On 31 March 2013, not long after it was discovered, astronomers observed Comet Siding Spring with Herschel. This was just one month before the observatory exhausted its supply of liquid helium coolant and ceased to collect data. When Herschel observed it, the comet was about 6.5 AU from the Sun. The observations were performed following a proposal for Director’s Discretionary Time from Peter Mattisson from the Stockholm Amateur Astronomers (STAR) in Sweden.
This is a tale of two comets. One is a periodic comet, the other a newcomer to the inner Solar System. One has a well known and predictable orbit of six and a half years, the other is yet to complete its first million-year-long loop along a new orbit that has taken it, for the first time, in the vicinity of the Sun. One has been observed and studied for many years, while the other stayed well hidden until it popped up unannounced just over a year ago.

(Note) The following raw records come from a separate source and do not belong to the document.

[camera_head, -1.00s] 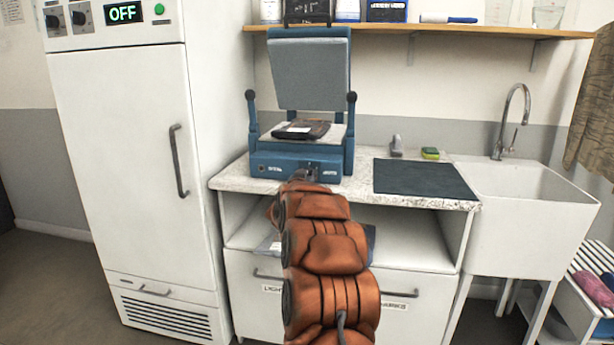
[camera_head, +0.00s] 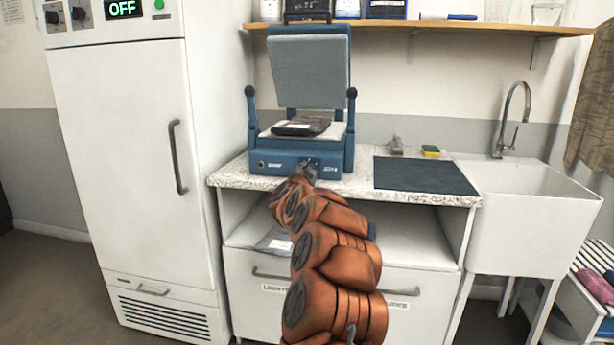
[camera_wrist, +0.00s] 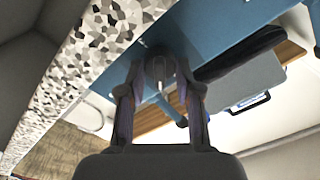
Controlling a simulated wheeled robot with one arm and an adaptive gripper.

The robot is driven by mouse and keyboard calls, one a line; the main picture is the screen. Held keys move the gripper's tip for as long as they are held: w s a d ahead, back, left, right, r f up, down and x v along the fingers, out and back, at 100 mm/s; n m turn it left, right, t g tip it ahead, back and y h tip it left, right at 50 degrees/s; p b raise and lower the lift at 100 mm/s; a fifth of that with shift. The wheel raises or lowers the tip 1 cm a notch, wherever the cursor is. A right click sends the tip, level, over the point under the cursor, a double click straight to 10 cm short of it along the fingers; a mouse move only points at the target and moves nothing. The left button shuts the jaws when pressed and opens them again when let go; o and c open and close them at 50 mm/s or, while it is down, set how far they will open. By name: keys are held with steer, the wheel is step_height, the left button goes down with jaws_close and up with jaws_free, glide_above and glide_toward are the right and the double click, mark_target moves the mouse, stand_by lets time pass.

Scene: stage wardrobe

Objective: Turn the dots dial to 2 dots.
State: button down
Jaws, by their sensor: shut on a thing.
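A blue press (camera_head: 262,170) stands on the speckled counter, its padded upper plate tilted up. A small knob (camera_wrist: 161,68) with a pale line on it is on its blue front panel. I take it to be the dots dial; no dot marks can be read, so its setting cannot be told. My gripper (camera_head: 309,170) reaches the right half of that panel and covers the dial in the head view. In the wrist view my gripper's two fingers (camera_wrist: 160,74) are on either side of the knob, shut on it.
A dark flat item (camera_head: 301,126) lies on the press's lower plate. A dark mat (camera_head: 425,175), a yellow-green sponge (camera_head: 431,150) and a sink (camera_head: 530,185) are to the right. A tall white cabinet (camera_head: 120,150) stands close on the left. A shelf (camera_head: 460,29) runs above.

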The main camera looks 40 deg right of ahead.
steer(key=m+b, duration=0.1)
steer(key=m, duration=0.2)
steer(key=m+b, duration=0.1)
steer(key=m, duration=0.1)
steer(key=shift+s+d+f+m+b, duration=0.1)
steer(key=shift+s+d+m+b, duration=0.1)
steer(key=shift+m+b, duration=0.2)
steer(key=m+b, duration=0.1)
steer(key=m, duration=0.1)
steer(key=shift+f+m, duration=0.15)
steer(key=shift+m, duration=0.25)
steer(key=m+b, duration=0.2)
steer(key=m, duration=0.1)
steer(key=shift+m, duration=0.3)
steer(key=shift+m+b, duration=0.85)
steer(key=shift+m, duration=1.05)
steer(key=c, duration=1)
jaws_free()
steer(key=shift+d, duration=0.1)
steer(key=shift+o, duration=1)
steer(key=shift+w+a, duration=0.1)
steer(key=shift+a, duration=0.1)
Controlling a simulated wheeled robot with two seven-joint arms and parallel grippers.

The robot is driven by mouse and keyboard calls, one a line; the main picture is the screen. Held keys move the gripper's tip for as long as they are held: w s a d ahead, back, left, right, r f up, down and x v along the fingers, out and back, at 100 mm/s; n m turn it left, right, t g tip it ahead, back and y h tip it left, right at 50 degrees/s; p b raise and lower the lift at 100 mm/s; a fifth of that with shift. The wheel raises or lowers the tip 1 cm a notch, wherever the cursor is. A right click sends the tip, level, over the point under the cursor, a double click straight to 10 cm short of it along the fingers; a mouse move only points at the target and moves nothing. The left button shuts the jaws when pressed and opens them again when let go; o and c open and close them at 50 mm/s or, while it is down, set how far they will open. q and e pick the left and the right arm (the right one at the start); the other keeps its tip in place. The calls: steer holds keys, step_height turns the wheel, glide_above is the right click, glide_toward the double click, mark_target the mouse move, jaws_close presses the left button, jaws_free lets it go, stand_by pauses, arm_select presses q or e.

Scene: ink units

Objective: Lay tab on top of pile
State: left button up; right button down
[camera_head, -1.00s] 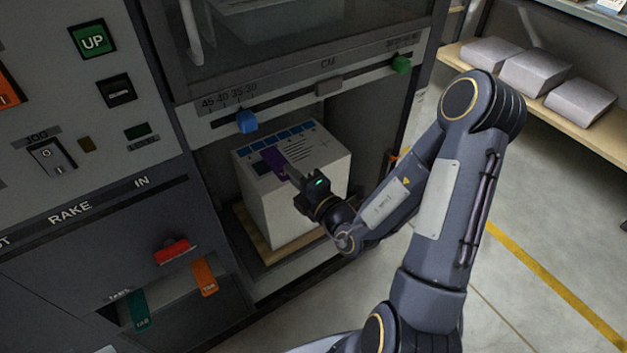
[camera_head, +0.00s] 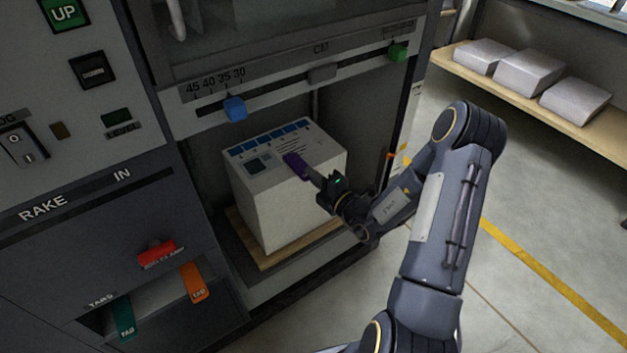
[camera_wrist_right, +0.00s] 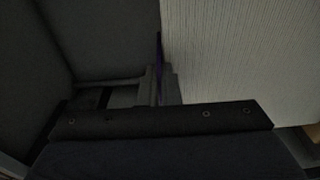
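The pile (camera_head: 285,205) is a tall white block of sheets with a printed top, standing on a wooden board inside the machine bay. The purple tab (camera_head: 296,165) is over the right part of the pile's top; I cannot tell if it touches. My right gripper (camera_head: 314,178) is shut on the tab's near end, by the pile's front right edge. In the right wrist view, the tab (camera_wrist_right: 159,52) is a thin purple strip beyond the fingers (camera_wrist_right: 157,88), beside the pile's ribbed pale side (camera_wrist_right: 245,55). My left gripper is not in view.
A green tab (camera_head: 124,316) and an orange tab (camera_head: 193,283) hang at a slot below a red handle (camera_head: 157,252). A rail with a blue slider (camera_head: 235,108) crosses above the pile. Wrapped stacks (camera_head: 528,72) lie on a shelf; the floor at right is clear.

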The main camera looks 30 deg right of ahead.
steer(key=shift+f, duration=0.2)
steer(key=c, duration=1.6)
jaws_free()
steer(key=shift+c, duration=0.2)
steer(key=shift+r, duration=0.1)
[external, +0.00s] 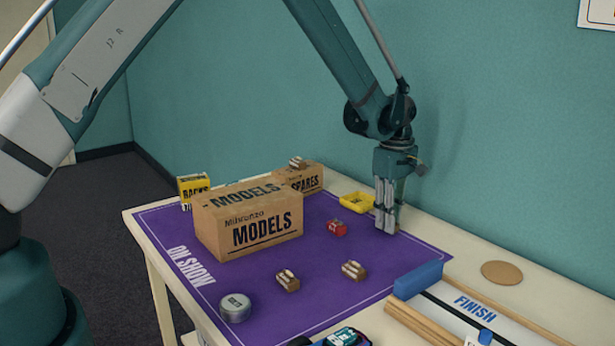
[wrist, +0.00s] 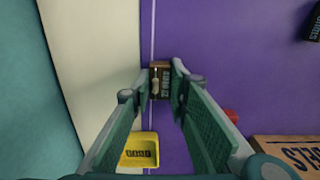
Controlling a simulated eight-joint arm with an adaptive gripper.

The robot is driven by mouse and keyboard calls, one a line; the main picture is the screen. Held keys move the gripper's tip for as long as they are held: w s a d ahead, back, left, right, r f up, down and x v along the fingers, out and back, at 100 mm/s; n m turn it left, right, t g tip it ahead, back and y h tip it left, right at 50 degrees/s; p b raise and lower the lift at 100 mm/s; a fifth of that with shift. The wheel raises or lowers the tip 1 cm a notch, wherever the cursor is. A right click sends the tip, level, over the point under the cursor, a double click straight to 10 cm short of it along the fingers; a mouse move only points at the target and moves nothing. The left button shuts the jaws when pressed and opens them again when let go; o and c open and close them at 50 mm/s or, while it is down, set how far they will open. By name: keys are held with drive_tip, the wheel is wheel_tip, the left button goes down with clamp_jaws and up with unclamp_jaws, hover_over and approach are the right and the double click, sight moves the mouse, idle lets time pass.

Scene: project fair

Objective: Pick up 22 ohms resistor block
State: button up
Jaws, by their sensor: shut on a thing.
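My gripper (external: 387,226) points down at the back right of the purple mat, near the wall side of the table. In the wrist view my gripper (wrist: 160,83) is shut on a small dark brown resistor block (wrist: 161,88) with a pale component and lettering on top. Its value is too small to read. In the external view the fingers mostly hide this block. Similar blocks stand on the mat, one at front centre (external: 287,281) and one farther right (external: 354,270). Another (external: 298,162) sits on the spares box. Their labels are not readable here.
A large MODELS box (external: 250,228) stands left, with the spares box (external: 310,181) behind it. A yellow tray (external: 357,203) and a red item (external: 337,228) are close left of my gripper. A blue block (external: 418,280) lies at the mat's right edge. A tin (external: 235,308) stands in front.

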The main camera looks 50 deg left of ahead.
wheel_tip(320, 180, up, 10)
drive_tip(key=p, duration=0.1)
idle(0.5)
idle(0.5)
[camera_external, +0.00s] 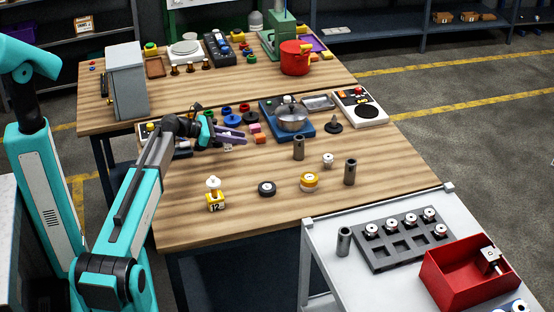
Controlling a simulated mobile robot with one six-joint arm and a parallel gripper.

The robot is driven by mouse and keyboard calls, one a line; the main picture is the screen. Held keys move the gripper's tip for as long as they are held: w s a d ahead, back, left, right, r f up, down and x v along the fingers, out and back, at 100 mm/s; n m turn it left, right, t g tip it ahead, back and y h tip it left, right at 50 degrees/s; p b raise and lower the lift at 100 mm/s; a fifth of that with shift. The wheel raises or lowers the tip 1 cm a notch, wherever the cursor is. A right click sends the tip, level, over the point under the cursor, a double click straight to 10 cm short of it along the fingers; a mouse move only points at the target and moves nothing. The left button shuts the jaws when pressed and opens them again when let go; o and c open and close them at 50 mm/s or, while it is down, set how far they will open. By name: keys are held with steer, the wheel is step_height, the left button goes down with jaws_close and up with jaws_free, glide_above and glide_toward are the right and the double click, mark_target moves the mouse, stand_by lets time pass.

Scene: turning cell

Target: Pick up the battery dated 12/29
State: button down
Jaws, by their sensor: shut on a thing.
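My gripper (237,138) is over the back left part of the wooden table, pointing right, with grey-purple fingers. It is shut on a thing that is too small and hidden to name; a small pale shape shows just under the fingers. A yellow block (216,203) with a white label reading "12" stands at the front left of the table, apart from my gripper, with a white knob-like piece on top. The rest of its label cannot be read. No full 12/29 date can be read anywhere, so I cannot tell which thing is the battery.
Coloured rings and small blocks lie around my gripper. A blue scale-like device (290,120) with a metal bowl is to its right. Dark cylinders (299,148) and a yellow-white round part (310,181) stand nearer. A grey side table holds a slotted tray (375,262) and red bin (455,285).

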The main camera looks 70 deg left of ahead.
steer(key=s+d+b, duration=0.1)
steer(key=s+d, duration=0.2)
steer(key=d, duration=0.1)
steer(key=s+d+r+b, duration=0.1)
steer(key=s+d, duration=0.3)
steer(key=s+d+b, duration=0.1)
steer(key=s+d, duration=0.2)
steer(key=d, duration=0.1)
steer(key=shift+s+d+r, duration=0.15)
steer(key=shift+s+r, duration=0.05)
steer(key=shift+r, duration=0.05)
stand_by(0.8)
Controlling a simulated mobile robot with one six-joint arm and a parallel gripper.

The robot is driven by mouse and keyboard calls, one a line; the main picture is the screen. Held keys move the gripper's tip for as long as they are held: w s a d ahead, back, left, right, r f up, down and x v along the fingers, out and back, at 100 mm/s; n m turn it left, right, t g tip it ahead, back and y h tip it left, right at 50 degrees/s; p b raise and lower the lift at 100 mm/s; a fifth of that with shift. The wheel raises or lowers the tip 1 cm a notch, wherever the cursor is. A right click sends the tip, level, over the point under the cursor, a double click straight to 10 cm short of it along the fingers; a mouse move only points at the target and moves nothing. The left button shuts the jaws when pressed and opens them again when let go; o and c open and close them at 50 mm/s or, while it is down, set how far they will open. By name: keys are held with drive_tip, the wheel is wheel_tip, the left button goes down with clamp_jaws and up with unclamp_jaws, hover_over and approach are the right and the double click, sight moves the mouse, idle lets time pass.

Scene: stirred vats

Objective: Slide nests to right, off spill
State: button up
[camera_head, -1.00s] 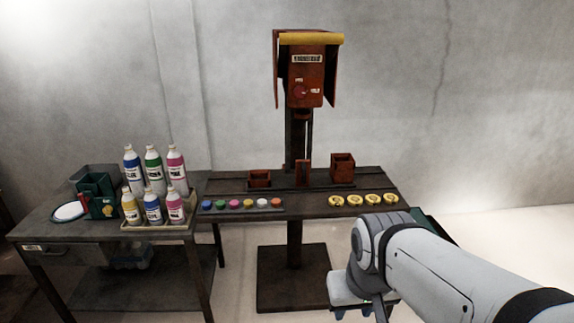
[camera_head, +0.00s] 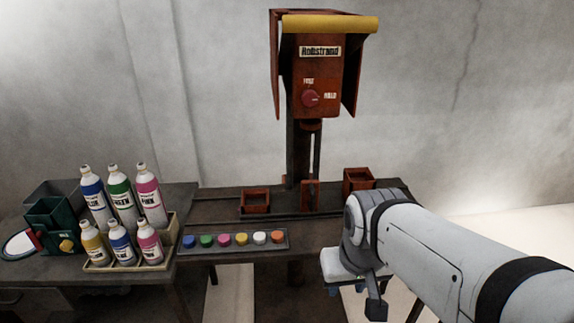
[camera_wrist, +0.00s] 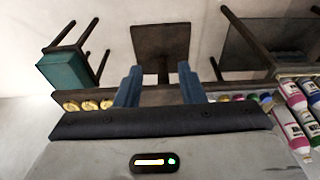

These two comets are quite different. The predictable one is 67P/Churyumov-Gerasimenko (67P/C-G), a comet that was discovered in 1969 and is currently being visited and studied up close by ESA’s Rosetta spacecraft. With an orbital period of under 20 years and a low inclination, 67P/C-G is classed as a “Jupiter-family” comet — we know of many comets belonging to this family.
The other comet is C/2013 A1, also known as comet Siding Spring after the observatory in Australia where it was first observed in January 2013. (Note: another comet discovered in 2007 at the same observatory is also known as Siding Spring: comet C/2007 Q3.)
Comet Siding Spring is currently on its first journey to the inner Solar System; it has spent most of its life in the Oort cloud, a gigantic reservoir of comets that surrounds the Solar System and stretches outwards to roughly 100,000 AU from the Sun — where 1 AU is the Earth-Sun distance. Comets in the Oort cloud are dormant, but even a small perturbation can modify their orbits and kick them into the inner Solar System; this is what happened to comet Siding Spring a few million years ago.
When this comet was first discovered, it was 7.2 AU from the Sun, placing it somewhere between the orbits of Jupiter and Saturn. It will reach its closest point to the Sun, at about 1.4 AU, around the orbit of Mars, on 25 October 2014, before heading back out towards the outskirts of the Solar System.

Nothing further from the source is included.